Each entry needs to be restated exactly as written.
Begin Available data
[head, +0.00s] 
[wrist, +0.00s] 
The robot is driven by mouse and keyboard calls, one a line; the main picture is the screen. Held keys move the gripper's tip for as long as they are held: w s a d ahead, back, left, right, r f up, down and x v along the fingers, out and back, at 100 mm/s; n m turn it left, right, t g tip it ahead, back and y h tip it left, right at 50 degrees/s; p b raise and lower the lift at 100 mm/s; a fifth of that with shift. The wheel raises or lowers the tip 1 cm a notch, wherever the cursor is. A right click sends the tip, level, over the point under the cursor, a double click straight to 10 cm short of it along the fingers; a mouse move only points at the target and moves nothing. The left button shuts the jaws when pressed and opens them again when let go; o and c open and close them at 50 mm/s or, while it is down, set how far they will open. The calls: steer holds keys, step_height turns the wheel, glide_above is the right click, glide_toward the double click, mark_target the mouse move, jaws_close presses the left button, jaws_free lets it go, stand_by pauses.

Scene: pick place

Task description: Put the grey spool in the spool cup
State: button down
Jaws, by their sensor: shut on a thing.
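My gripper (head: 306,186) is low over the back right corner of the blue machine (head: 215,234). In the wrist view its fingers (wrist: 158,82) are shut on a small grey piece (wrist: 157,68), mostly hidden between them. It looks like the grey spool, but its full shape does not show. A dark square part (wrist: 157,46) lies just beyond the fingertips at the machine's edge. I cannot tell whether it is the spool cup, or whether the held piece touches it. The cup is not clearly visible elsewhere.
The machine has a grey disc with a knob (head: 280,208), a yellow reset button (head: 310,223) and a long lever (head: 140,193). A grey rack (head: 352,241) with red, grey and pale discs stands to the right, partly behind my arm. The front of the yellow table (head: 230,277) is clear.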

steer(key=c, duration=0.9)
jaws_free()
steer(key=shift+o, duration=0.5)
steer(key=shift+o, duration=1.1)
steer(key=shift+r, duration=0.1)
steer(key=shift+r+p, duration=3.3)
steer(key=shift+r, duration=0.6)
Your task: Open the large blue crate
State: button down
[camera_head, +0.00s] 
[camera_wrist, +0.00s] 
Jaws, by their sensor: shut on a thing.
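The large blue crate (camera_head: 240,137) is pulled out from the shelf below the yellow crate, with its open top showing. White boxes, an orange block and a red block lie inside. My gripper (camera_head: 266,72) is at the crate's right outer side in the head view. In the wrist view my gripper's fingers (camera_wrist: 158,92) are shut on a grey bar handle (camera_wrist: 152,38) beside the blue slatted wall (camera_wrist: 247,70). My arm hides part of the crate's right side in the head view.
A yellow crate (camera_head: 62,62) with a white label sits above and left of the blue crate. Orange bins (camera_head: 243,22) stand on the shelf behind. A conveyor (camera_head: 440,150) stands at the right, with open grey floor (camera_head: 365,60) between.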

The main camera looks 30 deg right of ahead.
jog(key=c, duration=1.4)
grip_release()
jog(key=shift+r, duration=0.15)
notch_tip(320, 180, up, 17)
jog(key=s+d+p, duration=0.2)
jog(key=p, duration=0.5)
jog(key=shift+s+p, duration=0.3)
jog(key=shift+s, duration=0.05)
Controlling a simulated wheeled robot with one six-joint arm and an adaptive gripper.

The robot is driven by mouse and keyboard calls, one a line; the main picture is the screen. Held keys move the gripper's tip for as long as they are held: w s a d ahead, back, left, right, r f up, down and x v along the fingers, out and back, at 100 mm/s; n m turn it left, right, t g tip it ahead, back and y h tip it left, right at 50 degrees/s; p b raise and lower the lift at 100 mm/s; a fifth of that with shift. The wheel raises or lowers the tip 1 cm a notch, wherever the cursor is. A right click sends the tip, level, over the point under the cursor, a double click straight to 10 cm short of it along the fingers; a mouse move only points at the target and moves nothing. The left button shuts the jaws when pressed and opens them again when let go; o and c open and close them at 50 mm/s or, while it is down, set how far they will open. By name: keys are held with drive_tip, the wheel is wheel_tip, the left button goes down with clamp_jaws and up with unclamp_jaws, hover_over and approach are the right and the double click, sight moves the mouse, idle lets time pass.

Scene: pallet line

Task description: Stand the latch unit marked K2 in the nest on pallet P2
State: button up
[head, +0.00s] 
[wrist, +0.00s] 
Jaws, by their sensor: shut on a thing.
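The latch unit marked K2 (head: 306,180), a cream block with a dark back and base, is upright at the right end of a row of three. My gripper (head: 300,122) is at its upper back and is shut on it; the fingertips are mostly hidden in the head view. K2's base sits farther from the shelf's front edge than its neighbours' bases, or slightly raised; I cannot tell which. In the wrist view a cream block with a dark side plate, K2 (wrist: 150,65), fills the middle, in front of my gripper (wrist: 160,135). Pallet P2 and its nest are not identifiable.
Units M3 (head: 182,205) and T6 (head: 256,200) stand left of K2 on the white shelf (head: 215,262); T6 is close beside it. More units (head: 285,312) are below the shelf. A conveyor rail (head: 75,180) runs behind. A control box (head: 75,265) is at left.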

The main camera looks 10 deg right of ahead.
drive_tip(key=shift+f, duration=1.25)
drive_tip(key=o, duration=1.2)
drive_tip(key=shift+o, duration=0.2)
End Available data
Finished task ::
[head, +0.00s] 
[wrist, +0.00s] 
The robot is driven by mouse and keyboard calls, one a line; the main picture is the screen. Held keys move the gripper's tip for as long as they are held: w s a d ahead, back, left, right, r f up, down and x v along the fingers, out and back, at 100 mm/s; n m turn it left, right, t g tip it ahead, back and y h tip it left, right at 50 degrees/s; p b raise and lower the lift at 100 mm/s; a fifth of that with shift. The wheel raises or lowers the tip 1 cm a notch, wherever the cursor is. A right click sends the tip, level, over the point under the cursor, a double click straight to 10 cm short of it along the fingers; a mouse move only points at the target and moves nothing. The left button shuts the jaws when pressed and opens them again when let go; o and c open and close them at 50 mm/s or, while it is down, set how far they will open. The calls: steer holds keys, step_height turns the wheel, glide_above is the right click, glide_toward the double click, mark_target the mouse move, jaws_close presses the left button, jaws_free lets it go, stand_by pauses.

Scene: pick place

Task description: Put the grey spool in the spool cup
State: button down
Jaws, by their sensor: shut on a thing.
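My gripper (head: 306,186) is low over the back right corner of the blue machine (head: 215,234). In the wrist view its fingers (wrist: 158,82) are shut on a small grey piece (wrist: 157,68), mostly hidden between them. It looks like the grey spool, but its full shape does not show. A dark square part (wrist: 157,46) lies just beyond the fingertips at the machine's edge. I cannot tell whether it is the spool cup, or whether the held piece touches it. The cup is not clearly visible elsewhere.
The machine has a grey disc with a knob (head: 280,208), a yellow reset button (head: 310,223) and a long lever (head: 140,193). A grey rack (head: 352,241) with red, grey and pale discs stands to the right, partly behind my arm. The front of the yellow table (head: 230,277) is clear.

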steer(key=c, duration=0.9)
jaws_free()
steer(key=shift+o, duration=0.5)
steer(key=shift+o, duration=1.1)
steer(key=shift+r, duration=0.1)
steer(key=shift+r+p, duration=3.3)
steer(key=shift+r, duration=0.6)
Your task: Open the large blue crate
State: button down
[camera_head, +0.00s] 
[camera_wrist, +0.00s] 
Jaws, by their sensor: shut on a thing.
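The large blue crate (camera_head: 240,137) is pulled out from the shelf below the yellow crate, with its open top showing. White boxes, an orange block and a red block lie inside. My gripper (camera_head: 266,72) is at the crate's right outer side in the head view. In the wrist view my gripper's fingers (camera_wrist: 158,92) are shut on a grey bar handle (camera_wrist: 152,38) beside the blue slatted wall (camera_wrist: 247,70). My arm hides part of the crate's right side in the head view.
A yellow crate (camera_head: 62,62) with a white label sits above and left of the blue crate. Orange bins (camera_head: 243,22) stand on the shelf behind. A conveyor (camera_head: 440,150) stands at the right, with open grey floor (camera_head: 365,60) between.

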The main camera looks 30 deg right of ahead.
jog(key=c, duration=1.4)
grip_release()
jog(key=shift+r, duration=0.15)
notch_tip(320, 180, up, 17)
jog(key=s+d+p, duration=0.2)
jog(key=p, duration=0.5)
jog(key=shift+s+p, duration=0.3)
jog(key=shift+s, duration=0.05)
Controlling a simulated wheeled robot with one six-joint arm and an adaptive gripper.

The robot is driven by mouse and keyboard calls, one a line; the main picture is the screen. Held keys move the gripper's tip for as long as they are held: w s a d ahead, back, left, right, r f up, down and x v along the fingers, out and back, at 100 mm/s; n m turn it left, right, t g tip it ahead, back and y h tip it left, right at 50 degrees/s; p b raise and lower the lift at 100 mm/s; a fifth of that with shift. The wheel raises or lowers the tip 1 cm a notch, wherever the cursor is. A right click sends the tip, level, over the point under the cursor, a double click straight to 10 cm short of it along the fingers; a mouse move only points at the target and moves nothing. The left button shuts the jaws when pressed and opens them again when let go; o and c open and close them at 50 mm/s or, while it is down, set how far they will open. By name: keys are held with drive_tip, the wheel is wheel_tip, the left button goes down with clamp_jaws and up with unclamp_jaws, hover_over and approach are the right and the double click, sight moves the mouse, idle lets time pass.

Scene: pallet line

Task description: Stand the latch unit marked K2 in the nest on pallet P2
State: button up
[head, +0.00s] 
[wrist, +0.00s] 
Jaws, by their sensor: shut on a thing.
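The latch unit marked K2 (head: 306,180), a cream block with a dark back and base, is upright at the right end of a row of three. My gripper (head: 300,122) is at its upper back and is shut on it; the fingertips are mostly hidden in the head view. K2's base sits farther from the shelf's front edge than its neighbours' bases, or slightly raised; I cannot tell which. In the wrist view a cream block with a dark side plate, K2 (wrist: 150,65), fills the middle, in front of my gripper (wrist: 160,135). Pallet P2 and its nest are not identifiable.
Units M3 (head: 182,205) and T6 (head: 256,200) stand left of K2 on the white shelf (head: 215,262); T6 is close beside it. More units (head: 285,312) are below the shelf. A conveyor rail (head: 75,180) runs behind. A control box (head: 75,265) is at left.

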The main camera looks 10 deg right of ahead.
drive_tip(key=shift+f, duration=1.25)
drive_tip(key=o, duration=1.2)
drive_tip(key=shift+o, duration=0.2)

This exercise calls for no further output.